— begin Records provided —

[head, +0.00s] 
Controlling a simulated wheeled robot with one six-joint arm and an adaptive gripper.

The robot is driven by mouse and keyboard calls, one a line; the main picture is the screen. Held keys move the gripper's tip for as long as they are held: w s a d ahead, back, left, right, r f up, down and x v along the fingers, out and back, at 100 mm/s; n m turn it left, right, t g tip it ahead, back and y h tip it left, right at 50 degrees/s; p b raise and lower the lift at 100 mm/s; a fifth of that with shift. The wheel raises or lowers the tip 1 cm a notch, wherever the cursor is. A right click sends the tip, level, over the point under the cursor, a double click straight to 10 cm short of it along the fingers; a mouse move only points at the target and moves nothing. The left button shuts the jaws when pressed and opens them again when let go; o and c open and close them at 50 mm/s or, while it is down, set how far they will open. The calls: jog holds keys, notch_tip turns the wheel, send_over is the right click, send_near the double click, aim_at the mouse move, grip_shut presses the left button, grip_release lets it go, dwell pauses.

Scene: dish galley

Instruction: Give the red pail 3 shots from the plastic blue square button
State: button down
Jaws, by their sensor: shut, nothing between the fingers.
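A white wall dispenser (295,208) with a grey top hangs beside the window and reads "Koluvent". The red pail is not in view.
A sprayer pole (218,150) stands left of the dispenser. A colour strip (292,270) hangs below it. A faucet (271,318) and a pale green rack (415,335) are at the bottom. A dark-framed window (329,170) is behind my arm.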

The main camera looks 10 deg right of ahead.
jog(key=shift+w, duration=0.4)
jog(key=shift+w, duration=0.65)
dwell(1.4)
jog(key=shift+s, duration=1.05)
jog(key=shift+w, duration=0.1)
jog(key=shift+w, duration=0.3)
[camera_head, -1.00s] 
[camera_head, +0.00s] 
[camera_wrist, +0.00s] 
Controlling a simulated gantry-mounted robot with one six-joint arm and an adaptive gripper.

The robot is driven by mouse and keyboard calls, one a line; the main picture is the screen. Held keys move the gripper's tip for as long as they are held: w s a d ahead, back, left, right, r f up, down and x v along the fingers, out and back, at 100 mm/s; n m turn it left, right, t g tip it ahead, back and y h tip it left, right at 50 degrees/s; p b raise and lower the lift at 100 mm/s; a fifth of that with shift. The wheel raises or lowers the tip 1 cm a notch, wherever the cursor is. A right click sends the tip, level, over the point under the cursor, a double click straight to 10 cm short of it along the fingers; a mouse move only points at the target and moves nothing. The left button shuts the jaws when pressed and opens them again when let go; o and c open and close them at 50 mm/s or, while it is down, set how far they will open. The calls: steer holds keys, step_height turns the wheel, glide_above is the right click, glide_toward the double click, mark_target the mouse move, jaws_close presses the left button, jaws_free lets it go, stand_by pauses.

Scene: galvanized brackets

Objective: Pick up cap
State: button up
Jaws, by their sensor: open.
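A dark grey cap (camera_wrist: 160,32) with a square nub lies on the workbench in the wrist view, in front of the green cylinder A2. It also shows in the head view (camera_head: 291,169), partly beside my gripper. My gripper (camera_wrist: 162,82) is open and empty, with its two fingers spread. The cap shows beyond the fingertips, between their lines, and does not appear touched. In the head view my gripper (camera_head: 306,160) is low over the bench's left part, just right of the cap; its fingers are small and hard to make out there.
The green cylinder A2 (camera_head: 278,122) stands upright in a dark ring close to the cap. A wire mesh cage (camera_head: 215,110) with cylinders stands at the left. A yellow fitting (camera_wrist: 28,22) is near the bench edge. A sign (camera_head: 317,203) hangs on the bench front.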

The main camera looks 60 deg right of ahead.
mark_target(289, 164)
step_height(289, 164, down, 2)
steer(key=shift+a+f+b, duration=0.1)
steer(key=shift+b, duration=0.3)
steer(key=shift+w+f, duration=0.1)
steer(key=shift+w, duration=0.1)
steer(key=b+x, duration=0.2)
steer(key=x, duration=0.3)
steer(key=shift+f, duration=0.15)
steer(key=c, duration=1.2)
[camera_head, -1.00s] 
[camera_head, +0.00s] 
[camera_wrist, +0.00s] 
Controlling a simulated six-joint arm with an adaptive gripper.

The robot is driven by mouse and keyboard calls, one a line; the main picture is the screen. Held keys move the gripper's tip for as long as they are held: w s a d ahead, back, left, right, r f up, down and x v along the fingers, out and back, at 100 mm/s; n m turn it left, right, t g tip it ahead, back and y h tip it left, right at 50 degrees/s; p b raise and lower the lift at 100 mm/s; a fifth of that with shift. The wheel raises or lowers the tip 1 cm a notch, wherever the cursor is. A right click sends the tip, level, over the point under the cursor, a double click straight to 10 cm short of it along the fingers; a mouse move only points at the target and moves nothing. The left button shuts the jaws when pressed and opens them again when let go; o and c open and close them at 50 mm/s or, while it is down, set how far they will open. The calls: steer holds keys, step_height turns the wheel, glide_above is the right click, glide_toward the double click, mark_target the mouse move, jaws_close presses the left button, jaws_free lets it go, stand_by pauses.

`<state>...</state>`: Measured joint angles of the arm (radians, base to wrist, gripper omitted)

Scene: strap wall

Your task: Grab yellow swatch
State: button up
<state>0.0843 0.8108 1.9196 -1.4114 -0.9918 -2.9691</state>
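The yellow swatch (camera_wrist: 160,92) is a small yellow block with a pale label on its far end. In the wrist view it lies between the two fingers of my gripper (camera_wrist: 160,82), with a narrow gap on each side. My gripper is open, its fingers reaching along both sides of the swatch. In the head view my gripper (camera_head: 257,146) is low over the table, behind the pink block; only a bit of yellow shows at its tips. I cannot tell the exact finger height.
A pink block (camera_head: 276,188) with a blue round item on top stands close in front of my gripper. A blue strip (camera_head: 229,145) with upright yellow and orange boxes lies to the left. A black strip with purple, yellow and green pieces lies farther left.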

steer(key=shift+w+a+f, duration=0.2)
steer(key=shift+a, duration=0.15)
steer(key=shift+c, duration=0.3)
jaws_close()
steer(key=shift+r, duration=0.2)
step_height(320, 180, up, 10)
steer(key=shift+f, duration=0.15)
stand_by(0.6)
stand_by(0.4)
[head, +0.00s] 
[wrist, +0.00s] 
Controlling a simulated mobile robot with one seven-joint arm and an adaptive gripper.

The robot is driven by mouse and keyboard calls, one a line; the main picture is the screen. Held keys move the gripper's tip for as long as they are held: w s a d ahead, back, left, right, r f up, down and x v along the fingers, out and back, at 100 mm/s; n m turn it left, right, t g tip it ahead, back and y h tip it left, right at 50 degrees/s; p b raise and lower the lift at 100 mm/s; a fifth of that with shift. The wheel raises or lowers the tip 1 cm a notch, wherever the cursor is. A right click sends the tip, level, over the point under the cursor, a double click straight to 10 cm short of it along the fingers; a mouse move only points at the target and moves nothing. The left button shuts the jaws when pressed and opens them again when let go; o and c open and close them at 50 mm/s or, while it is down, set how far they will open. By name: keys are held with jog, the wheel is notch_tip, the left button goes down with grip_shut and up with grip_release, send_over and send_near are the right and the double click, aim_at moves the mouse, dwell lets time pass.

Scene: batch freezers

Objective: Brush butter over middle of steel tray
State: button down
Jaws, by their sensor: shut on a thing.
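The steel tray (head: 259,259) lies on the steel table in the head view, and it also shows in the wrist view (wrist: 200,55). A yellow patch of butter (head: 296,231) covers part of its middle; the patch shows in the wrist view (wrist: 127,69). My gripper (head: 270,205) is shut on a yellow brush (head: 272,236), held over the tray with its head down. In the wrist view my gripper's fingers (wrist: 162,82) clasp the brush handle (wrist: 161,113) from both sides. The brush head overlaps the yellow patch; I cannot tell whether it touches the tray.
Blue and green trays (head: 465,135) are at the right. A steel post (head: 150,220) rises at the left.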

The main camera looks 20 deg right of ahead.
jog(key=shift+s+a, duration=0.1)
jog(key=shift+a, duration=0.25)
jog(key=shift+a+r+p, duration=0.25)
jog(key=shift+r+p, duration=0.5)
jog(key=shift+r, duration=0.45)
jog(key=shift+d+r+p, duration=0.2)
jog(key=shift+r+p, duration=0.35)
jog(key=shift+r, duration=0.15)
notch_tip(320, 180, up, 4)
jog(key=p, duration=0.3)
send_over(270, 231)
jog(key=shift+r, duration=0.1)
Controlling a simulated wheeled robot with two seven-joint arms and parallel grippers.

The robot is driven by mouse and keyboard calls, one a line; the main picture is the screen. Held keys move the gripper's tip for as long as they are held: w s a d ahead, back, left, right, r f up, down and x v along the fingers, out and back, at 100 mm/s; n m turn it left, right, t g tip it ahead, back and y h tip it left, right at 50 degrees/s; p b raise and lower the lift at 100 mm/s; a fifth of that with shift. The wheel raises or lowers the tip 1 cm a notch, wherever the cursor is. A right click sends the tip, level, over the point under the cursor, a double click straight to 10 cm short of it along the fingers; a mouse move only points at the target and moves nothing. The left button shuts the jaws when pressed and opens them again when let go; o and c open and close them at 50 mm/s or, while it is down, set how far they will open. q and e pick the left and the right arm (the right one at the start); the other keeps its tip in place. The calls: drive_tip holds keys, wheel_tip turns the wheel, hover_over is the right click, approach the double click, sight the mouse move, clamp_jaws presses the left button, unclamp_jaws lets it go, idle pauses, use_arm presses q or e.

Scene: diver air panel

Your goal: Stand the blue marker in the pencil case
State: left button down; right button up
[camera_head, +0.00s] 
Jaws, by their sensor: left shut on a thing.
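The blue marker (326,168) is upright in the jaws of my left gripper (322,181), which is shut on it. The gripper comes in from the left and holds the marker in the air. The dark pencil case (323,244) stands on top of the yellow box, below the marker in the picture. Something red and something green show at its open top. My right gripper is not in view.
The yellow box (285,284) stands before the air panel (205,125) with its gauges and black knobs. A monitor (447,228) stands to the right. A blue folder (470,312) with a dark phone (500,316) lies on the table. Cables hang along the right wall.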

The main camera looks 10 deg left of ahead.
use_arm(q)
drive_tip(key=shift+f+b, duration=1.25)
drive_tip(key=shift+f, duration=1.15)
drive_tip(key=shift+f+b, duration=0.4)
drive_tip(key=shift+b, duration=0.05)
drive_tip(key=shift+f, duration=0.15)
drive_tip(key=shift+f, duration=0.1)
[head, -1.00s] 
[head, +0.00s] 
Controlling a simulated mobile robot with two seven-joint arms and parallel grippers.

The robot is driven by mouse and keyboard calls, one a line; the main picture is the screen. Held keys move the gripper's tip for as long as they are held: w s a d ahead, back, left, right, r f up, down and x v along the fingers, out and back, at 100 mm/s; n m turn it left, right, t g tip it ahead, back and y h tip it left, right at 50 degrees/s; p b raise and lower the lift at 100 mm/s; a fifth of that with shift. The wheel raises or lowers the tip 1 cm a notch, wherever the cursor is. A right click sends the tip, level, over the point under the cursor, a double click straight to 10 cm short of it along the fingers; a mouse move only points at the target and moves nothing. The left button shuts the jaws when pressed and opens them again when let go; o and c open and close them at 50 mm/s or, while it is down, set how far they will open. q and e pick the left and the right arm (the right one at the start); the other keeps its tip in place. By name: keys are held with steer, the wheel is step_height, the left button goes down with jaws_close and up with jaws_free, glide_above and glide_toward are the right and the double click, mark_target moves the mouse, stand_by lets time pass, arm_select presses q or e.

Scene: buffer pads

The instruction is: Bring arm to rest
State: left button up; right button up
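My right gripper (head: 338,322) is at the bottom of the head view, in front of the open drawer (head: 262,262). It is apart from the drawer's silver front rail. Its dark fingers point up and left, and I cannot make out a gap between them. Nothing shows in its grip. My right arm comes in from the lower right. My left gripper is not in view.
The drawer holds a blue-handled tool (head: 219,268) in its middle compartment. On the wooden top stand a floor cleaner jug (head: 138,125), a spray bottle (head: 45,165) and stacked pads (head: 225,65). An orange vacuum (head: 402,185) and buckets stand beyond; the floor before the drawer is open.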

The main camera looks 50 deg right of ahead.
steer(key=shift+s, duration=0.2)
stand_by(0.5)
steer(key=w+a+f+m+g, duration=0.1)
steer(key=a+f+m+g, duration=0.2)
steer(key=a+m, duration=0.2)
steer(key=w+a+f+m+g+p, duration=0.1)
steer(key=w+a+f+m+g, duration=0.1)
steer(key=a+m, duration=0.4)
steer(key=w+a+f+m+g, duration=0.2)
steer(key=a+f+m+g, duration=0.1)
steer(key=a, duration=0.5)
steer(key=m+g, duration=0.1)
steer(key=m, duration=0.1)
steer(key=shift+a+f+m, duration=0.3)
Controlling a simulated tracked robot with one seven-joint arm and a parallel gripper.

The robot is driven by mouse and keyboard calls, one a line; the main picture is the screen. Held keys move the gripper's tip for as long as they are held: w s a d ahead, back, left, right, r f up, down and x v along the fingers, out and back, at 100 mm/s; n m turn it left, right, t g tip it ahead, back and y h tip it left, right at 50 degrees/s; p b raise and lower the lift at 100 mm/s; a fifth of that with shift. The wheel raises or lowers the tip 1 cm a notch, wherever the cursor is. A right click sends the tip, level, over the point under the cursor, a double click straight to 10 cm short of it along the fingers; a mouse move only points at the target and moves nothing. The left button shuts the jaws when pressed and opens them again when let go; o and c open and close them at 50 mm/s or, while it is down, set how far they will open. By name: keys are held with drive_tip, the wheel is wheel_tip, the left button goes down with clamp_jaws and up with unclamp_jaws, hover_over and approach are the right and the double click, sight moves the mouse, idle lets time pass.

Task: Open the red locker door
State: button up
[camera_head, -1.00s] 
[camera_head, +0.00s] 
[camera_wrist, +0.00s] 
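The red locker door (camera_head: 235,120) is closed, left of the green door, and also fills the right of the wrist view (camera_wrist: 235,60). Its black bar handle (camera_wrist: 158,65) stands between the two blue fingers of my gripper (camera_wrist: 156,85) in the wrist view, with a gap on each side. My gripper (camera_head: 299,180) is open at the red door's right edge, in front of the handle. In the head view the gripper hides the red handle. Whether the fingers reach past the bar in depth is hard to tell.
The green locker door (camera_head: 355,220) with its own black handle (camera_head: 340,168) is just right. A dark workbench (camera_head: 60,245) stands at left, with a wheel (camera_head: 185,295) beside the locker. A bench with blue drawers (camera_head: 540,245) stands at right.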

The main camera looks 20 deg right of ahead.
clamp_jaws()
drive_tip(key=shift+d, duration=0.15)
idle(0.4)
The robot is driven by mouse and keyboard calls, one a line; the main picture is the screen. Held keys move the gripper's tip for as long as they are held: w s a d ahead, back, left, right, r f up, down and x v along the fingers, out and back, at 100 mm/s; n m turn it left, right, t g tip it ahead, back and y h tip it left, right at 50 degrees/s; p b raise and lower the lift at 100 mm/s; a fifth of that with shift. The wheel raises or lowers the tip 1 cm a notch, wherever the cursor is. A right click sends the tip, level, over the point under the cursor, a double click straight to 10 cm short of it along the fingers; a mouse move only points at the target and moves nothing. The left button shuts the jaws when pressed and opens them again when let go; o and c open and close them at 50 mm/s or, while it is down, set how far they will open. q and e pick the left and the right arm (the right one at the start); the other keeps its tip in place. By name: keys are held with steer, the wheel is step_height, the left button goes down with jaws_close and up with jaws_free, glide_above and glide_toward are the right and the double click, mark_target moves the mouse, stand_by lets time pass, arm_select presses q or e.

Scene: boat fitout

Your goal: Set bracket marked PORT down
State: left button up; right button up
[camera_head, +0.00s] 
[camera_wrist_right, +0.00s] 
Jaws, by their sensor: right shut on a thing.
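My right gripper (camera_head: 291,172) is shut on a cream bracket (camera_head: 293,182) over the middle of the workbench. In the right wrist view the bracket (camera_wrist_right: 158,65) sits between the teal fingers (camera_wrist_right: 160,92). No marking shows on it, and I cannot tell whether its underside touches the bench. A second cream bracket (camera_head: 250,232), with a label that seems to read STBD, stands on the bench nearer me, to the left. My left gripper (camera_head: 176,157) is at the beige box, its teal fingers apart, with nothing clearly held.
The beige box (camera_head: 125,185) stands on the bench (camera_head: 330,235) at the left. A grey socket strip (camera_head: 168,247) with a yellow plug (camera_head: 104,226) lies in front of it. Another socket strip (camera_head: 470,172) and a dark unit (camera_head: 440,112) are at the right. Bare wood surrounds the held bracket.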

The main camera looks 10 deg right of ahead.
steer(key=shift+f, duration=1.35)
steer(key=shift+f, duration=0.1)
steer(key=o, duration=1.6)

— end Records provided —

Exercise aim:
Work out how many lines of the material above contain the word "Scene", then give only that figure.

Task result:
7